Posts Tagged ‘Tim Boomer’


Here’s one from my old pal and ex-bandmate up in S.F.,  Mick Berry, who’s the co-author of The Drummer’s Bible: How To Play Every Style from Afro-Cuban to Zydeco:

“There are two types of people in this world: musicians, and other people who are even more unhappy.”

If you think that’s dark, here’s an earlier one: “Why don’t people who don’t play music just get it over with and shoot themselves?” (He wasn’t kidding.)

Micko, who just turned a spry 60, will be in Austria in May performing one of his one-man plays, Dad fought Hitler and Me, and will be in Los Angeles performing his latest one-man, Keith Moon: The Real Me, at the L.A Fringe Festival in June and then in Europe at the Edinburgh Fringe Festival a couple of months later.

Not that anyone cares, but he’ll also be in Tucson sometime this summer along with Bassist’s Bible author Tim Boomer to do some recording and to play a couple of jobs at the local blues dives along with yours truly and some talented local friends. It’ll be huge fun for either a no- or five-dollar cover featuring two great musicians.

(In the meantime, the surviving members of my 20-years-past blues band, Green Bullet Band, will be performing at House of Bards in early June, featuring my good bud, musical collaborator, and brilliant front man Brian Hullfish. The only front man I’ve ever seen who I though was better was David Byrne, with maybe Mick Jagger on a par. I’m not kidding. If you’re in Tucson, do yourself a favor and see this performance that will be free on a Sunday night. Stay tuned.)

 

 


Cover of "The Bassist's Bible: How to Play Every Bass Style from Afro-Cuban to Zydecoby Tim Boomer, author of The Bassist’s Bible: How to Play Every Bass Style from Afro-Cuban to Zydeco

The most common role for a bassist is, of course, to support his or her band rhythmically and harmonically. Bassists are not limited to any specific role, however, as we can do considerably more, such as playing the hook (or the melody) and soloing, improvising, and comping.

Providing a solid foundation for a band is still, however, the usual role of the bassist—especially if you play in a dance band. The bassist is the bridge between the melodic players and the rhythm section. You live in both worlds: melody and rhythm. You are that bridge.

There is truth in the saying that “You make most of your money below the fifth fret.” You establish the chord being played and the basis of the pulse simultaneously by playing the root note of the chord on the first beat of a measure (and at most chord changes).

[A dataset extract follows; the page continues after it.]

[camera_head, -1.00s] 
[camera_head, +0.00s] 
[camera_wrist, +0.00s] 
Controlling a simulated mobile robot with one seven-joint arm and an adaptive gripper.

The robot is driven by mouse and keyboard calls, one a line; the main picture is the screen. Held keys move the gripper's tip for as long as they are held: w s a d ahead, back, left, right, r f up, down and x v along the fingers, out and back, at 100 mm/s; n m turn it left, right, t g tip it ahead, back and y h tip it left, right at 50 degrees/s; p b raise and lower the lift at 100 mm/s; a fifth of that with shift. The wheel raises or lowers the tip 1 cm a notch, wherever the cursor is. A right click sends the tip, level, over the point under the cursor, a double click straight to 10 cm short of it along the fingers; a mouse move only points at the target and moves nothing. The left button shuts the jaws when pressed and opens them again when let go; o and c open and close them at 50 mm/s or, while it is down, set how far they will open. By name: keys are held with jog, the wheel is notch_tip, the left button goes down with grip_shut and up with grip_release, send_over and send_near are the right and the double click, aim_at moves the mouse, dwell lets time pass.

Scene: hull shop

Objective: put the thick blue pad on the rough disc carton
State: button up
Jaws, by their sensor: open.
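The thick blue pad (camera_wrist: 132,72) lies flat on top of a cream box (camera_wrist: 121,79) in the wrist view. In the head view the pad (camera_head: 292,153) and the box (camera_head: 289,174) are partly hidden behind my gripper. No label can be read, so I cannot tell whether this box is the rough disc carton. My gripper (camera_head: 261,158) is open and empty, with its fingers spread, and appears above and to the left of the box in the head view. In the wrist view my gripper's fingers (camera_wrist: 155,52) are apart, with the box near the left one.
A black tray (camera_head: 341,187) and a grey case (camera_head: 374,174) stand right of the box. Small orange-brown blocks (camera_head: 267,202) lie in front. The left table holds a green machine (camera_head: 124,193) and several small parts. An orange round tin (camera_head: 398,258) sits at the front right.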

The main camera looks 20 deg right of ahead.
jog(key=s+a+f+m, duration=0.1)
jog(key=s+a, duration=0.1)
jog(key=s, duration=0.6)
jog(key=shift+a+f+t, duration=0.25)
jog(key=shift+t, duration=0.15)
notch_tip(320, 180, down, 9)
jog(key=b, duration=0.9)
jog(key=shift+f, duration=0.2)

Next in importance to the root, usually, is the fifth, then the third or seventh. Pretty simple stuff, but it works.

It is also common to play patterns. Bass lines. This does not prevent you from varying the pattern in a musical way by slightly changing the notes played, note duration, or by adding a little syncopation, but over the course of a song there will still typically be a pattern. This might seem obvious, or easy, but you need to lock in with the drummer, be aware of solos, notice when the lead singer changes the form, watch the dancers on the floor, try not to knock over your drink, and still keep it interesting.

You can learn a lot by watching the dancers and seeing the effects of your playing. A groove is a pattern, a predictable sound that dancers can follow. Watch them. Bassists (and the rest of the band) may get bored playing the same lines over and over again, so, of course you’ll fill and vary the pattern in other ways, but if you break the groove too often, dancers will get out of sync, the thread will be broken, and the dancers will stop.

One way to be creative, and keep dancers happy, is to understand playing “in the pocket.” This is often described as playing in such a way that the groove is very solid. The bassist locks in with the drummer and never wavers. Using the standard rock beat as an example, the drummer plays kick drum on beat one (the downbeat) and also on beat three, and the snare on beats two and four. The bassist also plays precisely on the downbeat, followed by a pattern. That pattern can be a little ahead of the beat or behind the beat or exactly on the beat. As long as the drummer and bassist are in sync with each other, and play/feel the downbeat at the same time, they are in the pocket. You know it when youre in it, as it feels like the music is playing you, or the entire band is one instrument.

If you are not playing for dancers, you can leave the groove at any time—but returning to it provides resolution in a song. For instance, in jazz, the bassist (or more often a horn player or pianist) plays the “head” (the melody played in the first verse of a multi-verse song) after several choruses of solos to bring the tune to a close. And the audience will recognize it—“Oh look, theyre playing that theme again”—and any improvisation that came before the final statement of the head will seem intentional.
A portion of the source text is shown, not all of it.